• **WHAT IS REQUIRED**
Extract the lines that hold the string "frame".

--------------------------------------------------

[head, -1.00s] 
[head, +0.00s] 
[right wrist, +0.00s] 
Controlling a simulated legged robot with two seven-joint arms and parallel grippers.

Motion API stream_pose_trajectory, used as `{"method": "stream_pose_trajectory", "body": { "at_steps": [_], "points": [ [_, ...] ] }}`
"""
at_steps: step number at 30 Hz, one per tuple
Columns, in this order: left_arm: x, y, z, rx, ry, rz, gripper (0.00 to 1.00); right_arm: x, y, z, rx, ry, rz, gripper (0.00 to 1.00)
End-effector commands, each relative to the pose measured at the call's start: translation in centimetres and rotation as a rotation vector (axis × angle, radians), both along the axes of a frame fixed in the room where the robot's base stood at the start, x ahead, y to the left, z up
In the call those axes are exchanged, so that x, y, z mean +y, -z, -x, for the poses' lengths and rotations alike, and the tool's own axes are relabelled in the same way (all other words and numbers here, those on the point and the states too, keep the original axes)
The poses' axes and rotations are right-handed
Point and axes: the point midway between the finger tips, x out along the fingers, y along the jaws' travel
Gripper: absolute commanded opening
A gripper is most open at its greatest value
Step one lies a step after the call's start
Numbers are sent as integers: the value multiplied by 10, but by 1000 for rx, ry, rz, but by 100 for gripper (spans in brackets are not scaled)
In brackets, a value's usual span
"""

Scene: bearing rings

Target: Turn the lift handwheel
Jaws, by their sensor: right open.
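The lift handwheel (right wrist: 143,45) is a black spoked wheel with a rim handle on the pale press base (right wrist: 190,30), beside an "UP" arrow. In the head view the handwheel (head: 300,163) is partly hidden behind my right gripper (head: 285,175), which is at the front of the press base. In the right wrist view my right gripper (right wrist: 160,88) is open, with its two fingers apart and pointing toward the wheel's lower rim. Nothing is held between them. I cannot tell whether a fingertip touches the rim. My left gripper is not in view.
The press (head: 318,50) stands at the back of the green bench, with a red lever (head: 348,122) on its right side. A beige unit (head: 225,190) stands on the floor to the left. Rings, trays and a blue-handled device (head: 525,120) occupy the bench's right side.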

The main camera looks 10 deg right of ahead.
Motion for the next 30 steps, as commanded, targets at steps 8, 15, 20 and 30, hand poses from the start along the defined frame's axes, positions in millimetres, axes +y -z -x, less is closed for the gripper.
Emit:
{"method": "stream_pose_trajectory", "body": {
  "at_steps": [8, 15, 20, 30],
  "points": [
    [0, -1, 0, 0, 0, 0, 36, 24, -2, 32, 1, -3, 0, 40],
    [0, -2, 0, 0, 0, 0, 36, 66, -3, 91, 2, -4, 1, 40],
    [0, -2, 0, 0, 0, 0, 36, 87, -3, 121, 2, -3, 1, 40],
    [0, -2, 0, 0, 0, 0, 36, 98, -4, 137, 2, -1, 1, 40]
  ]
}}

--------------------------------------------------

• **SOLUTION TO THE EXERCISE**
End-effector commands, each relative to the pose measured at the call's start: translation in centimetres and rotation as a rotation vector (axis × angle, radians), both along the axes of a frame fixed in the room where the robot's base stood at the start, x ahead, y to the left, z up
Motion for the next 30 steps, as commanded, targets at steps 8, 15, 20 and 30, hand poses from the start along the defined frame's axes, positions in millimetres, axes +y -z -x, less is closed for the gripper.

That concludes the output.